At this point I turned on the DECserver, hopeful that it would now download the firmware. However, it still said that it could not download it. There were no OPCOM messages on the VAX console. So after another post to comp.os.vms I realised that I had to look in SYS$MANAGER:OPERATOR.LOG. Sure enough there were some error messages, here is what I found:

From node 1.1 (VAX1),  1-SEP-2007 21:21:07.94
Circuit SVA-0, Line open error, File open error, Load file
%MOM-E-OPENIN, error opening SYS$COMMON:[MOM$SYSTEM]PR0801ENG.SYS; as input
-RMS-E-FNF, file not found
Node = 13.1 (DS200), Ethernet address = 08-00-2B-11-C6-88

So DSVCONFIG did not set things up so that the firmware file could be found. It seems that this is because the DECserver software I have predates the MOM system that I appear to be running. The solution therefore was to add the directory containing the firmware to the MOM search list, so I added the following line to SYSTARTUP_VMS.COM:

$ DEFINE/SYSTEM MOM$SYSTEM_SOFTID MOM$SYSTEM, MOM$LOAD, SYS$COMMON:[DECSERVER]

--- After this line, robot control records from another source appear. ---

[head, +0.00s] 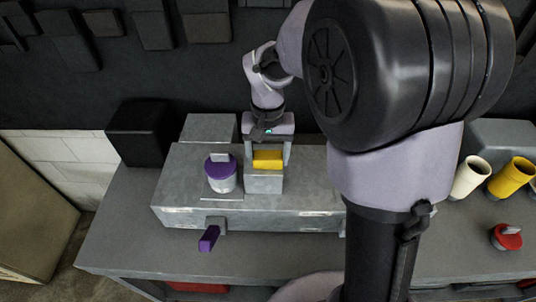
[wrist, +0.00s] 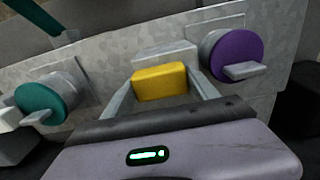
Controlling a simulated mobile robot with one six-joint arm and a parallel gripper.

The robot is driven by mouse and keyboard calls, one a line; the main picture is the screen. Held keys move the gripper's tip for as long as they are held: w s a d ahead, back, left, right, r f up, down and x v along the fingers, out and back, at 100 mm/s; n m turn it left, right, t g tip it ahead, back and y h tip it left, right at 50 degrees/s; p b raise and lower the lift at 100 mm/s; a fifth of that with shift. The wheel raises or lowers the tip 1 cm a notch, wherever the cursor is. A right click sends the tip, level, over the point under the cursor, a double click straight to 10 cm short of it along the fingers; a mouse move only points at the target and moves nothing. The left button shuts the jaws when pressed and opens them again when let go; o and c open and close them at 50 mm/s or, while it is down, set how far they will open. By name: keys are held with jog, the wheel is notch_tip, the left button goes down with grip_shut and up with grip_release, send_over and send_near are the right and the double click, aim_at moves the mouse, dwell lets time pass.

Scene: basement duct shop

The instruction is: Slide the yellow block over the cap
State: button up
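The yellow block (head: 268,160) sits on a grey raised block on top of the metal duct box. It also shows in the wrist view (wrist: 160,82). My gripper (head: 268,158) points down over it, with one finger at each side of the block. Whether the fingers press on it I cannot tell. A round purple cap (head: 219,170) with a grey tab is on a grey collar left of the block; in the wrist view this cap (wrist: 238,56) is to the right. A teal cap (wrist: 44,98) with a tab is on the other side, hidden in the head view.
A purple handle (head: 209,238) sticks out from the box's front. A black box (head: 139,133) stands at left. At right are a cream tube (head: 470,176), a yellow tube (head: 511,178) and a red-capped part (head: 507,237). My arm covers the middle right of the head view.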

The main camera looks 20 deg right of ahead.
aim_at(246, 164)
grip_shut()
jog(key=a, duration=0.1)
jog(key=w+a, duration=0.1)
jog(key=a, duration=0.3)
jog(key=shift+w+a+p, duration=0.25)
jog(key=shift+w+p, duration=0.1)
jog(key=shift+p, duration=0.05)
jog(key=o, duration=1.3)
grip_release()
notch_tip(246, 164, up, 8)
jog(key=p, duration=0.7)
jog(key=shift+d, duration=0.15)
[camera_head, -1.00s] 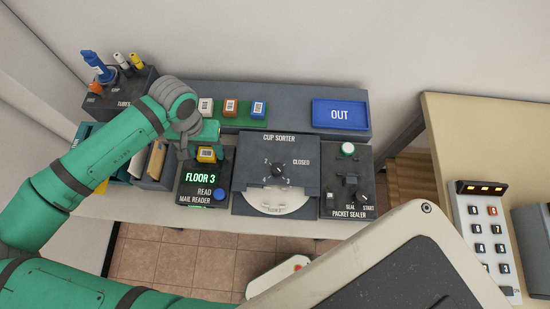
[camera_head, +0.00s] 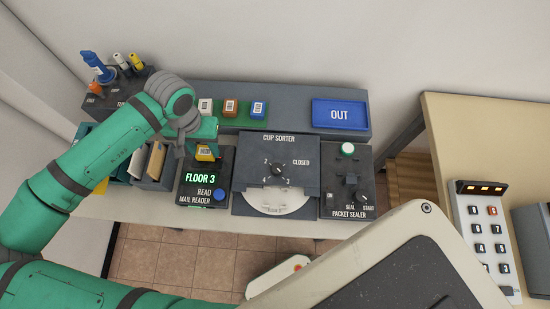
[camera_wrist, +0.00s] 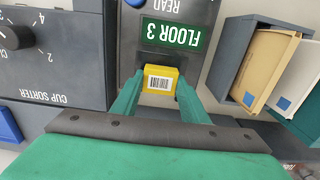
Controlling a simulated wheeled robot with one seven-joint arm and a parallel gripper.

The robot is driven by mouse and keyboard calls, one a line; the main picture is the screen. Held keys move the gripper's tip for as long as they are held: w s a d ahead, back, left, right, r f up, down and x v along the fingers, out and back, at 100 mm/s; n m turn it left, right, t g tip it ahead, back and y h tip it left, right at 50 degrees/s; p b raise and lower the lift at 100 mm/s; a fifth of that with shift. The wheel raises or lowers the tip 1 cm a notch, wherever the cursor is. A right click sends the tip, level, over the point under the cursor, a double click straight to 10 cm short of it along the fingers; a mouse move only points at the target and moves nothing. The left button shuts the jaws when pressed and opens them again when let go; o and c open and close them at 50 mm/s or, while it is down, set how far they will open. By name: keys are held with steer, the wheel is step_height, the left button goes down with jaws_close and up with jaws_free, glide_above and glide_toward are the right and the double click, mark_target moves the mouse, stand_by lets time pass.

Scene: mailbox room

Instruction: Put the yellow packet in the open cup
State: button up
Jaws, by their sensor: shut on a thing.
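The yellow packet (camera_wrist: 160,79), with a white barcode label, is between the fingertips of my gripper (camera_wrist: 158,88) in the wrist view. My gripper is shut on it, at the slot end of the mail reader (camera_head: 205,180). In the head view the packet (camera_head: 204,154) shows below my gripper (camera_head: 203,148), partly covered by it. The reader's display reads "FLOOR 3". The cup sorter (camera_head: 245,172) stands right of the reader, its dial near the middle. A pale curved part (camera_head: 278,203) shows in the sorter's front opening; I cannot make out the cup inside.
Several coloured packets, including a blue one (camera_head: 258,109), stand on the back shelf beside the blue OUT tray (camera_head: 340,114). The packet sealer (camera_head: 347,190) is right of the sorter. Bins with envelopes (camera_wrist: 270,62) stand beside the reader.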

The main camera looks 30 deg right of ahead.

Once I did this the DECserver was able to download its firmware at long last! Now all I needed to do was to set up LAT, which would allow me to use the DECserver to connect to any of the VAXen on the LAN. Again I went down a blind alley at first, thinking that I would have to tell the DECserver which VAXen it could connect to. But it turned out to be much simpler than that, all you need to do on the VAXen is to start LAT on each one with the following command:

@SYS$STARTUP:LAT$STARTUP.COM

And that is it, apart from making sure that this too was in SYSTARTUP_VMS.COM. Now from the DECserver I could list the nodes and services using SHOW NODES and SHOW SERVICES and just issue a CONNECT <service name> and I was in!